All of this is to say that BRRRR
feels like the right strategy. At this time I would say I'm on the fence, but my feet are hanging over the BRRRR side. On the other hand, it may be foolish not to capitalize on our renovation skills to flip a few houses, raising capital for a few rental properties. Then we go back to the original question of, how many investors are there in this market and how likely am I to actually find a good deal or have one present itself to me.
^a lot of this is me thinking out loud :)
You definitely have a competitive advantage with your renovation skills regardless of the path you decide. This will undoubtedly come in handy at some point in your investing journey. One thing to note specific to Arizona is the Handyman Exception. Essentially you/a handyman can conduct unlicensed work (labor and materials) for anything up to $1,000 on a particular portion of the rehab. I would suggest looking more into this yourself, but the legal breakdown can be found at: https://www.azleg.gov/viewdocument/?docName=http://www.azleg...
BRRRR makes sense, but unfortunately you likely won't be able to pull it off as effectively as you could in a more normal/balanced market. As someone mentioned on this post, it's currently an equity play instead of both an equity & cashflow play. So if cashflow isn't as important for you at this exact moment, then you could be fine.
I also completely understand the time anxiety that would come with a flip. It's not for everyone and if you decide to do a lot of work yourself, it might suck all the fun and joy out of doing your own renovations.
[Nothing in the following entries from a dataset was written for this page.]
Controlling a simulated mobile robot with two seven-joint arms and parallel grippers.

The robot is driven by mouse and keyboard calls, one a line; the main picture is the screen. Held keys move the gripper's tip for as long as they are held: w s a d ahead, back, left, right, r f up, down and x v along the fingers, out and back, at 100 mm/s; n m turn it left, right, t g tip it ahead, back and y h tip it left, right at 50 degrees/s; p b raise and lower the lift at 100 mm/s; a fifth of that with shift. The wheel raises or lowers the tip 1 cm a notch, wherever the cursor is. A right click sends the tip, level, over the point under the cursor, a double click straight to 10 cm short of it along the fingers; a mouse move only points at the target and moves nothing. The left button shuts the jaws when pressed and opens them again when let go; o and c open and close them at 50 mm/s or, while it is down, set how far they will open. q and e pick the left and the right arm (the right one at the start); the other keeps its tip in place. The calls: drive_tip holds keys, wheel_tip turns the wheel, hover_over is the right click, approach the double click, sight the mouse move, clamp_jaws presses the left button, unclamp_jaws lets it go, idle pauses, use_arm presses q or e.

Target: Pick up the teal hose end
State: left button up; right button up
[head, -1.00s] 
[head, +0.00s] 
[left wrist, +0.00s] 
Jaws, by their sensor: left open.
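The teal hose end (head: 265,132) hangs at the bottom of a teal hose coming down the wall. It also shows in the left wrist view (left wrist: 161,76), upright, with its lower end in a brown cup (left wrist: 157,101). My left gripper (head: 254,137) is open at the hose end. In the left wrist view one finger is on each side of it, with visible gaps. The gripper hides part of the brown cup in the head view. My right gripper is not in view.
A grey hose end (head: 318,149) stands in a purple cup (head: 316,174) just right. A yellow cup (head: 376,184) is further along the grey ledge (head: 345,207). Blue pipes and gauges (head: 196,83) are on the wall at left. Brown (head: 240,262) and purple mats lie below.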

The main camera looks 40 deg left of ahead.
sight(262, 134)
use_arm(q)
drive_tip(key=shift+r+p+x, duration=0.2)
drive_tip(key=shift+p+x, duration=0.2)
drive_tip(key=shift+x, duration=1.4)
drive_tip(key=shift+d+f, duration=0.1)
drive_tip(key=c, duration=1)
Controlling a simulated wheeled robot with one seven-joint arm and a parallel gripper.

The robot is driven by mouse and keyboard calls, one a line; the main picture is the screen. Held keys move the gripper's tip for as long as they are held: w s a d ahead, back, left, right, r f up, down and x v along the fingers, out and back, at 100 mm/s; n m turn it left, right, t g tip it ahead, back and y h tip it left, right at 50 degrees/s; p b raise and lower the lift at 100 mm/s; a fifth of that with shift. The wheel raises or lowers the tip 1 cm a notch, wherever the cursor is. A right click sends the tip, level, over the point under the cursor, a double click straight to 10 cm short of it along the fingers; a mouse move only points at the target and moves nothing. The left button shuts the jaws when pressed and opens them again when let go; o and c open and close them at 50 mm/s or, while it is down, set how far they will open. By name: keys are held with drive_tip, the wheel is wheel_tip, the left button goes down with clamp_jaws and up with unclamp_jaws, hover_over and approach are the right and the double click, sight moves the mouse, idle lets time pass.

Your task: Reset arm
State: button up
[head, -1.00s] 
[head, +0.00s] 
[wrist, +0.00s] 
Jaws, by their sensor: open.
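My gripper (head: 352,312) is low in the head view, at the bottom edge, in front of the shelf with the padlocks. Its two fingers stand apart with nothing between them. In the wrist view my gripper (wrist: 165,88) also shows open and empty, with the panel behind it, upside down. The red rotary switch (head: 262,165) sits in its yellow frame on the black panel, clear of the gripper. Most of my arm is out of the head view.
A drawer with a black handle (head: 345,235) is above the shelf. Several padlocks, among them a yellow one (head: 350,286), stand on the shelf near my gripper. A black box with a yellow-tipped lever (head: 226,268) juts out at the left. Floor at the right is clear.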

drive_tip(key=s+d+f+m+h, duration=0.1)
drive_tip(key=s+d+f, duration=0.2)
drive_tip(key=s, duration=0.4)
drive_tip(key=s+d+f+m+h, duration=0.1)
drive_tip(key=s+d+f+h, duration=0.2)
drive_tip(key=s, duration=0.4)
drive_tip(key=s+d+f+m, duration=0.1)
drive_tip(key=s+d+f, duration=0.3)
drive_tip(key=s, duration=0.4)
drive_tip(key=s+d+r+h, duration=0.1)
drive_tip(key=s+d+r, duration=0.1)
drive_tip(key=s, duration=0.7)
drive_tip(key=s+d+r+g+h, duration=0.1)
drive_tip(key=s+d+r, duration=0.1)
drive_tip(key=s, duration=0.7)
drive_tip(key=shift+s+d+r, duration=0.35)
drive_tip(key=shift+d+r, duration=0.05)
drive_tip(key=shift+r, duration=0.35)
The financial implications of getting stuck with a property that won't sell at your expected ARV is likely one of the following: 1) either understand why it's not hitting your price point and assess if it's worth continuing to add to the rehab 2) BRRRR it. Rent it out for 12 months to hopefully let the market work in your favor and assess the situation at that point 3) Sell it at a loss, claim the loss on your taxes, learn from it and keep on moving.